-- start PROVIDED MATERIAL --

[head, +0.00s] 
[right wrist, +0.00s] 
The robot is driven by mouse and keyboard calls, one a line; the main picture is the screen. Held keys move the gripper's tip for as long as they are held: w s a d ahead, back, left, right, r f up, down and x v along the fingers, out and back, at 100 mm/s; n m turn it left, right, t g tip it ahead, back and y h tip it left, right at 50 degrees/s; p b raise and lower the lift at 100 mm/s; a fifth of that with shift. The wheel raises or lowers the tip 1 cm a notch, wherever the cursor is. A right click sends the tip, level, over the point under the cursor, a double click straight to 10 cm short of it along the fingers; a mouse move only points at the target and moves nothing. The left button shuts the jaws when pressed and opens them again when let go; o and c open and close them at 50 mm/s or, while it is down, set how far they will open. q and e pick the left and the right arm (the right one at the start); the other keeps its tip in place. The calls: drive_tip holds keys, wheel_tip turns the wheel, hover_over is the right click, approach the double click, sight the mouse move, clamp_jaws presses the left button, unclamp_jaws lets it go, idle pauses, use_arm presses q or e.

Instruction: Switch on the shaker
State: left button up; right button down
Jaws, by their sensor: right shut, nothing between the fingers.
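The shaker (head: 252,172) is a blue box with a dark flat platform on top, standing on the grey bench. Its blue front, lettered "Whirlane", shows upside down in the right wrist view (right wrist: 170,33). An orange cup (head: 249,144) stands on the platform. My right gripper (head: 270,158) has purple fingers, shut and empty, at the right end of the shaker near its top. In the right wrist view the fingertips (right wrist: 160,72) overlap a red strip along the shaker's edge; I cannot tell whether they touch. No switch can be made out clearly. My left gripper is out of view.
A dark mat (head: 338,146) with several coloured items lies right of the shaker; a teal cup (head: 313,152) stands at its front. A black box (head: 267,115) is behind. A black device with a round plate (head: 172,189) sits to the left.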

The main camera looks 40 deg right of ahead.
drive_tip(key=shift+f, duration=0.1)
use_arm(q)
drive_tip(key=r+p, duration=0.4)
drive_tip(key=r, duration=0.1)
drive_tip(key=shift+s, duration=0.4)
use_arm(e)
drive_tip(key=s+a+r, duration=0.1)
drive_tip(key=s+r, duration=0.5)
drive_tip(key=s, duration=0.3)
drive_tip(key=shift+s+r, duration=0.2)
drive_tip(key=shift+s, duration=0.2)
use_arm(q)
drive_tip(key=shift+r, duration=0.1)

-- end PROVIDED MATERIAL --

TASK: Give again, word for word, every line from the one holding "Jaws, by their" to the end of the data.

ANSWER:
Jaws, by their sensor: right shut, nothing between the fingers.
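The shaker (head: 252,172) is a blue box with a dark flat platform on top, standing on the grey bench. Its blue front, lettered "Whirlane", shows upside down in the right wrist view (right wrist: 170,33). An orange cup (head: 249,144) stands on the platform. My right gripper (head: 270,158) has purple fingers, shut and empty, at the right end of the shaker near its top. In the right wrist view the fingertips (right wrist: 160,72) overlap a red strip along the shaker's edge; I cannot tell whether they touch. No switch can be made out clearly. My left gripper is out of view.
A dark mat (head: 338,146) with several coloured items lies right of the shaker; a teal cup (head: 313,152) stands at its front. A black box (head: 267,115) is behind. A black device with a round plate (head: 172,189) sits to the left.

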The main camera looks 40 deg right of ahead.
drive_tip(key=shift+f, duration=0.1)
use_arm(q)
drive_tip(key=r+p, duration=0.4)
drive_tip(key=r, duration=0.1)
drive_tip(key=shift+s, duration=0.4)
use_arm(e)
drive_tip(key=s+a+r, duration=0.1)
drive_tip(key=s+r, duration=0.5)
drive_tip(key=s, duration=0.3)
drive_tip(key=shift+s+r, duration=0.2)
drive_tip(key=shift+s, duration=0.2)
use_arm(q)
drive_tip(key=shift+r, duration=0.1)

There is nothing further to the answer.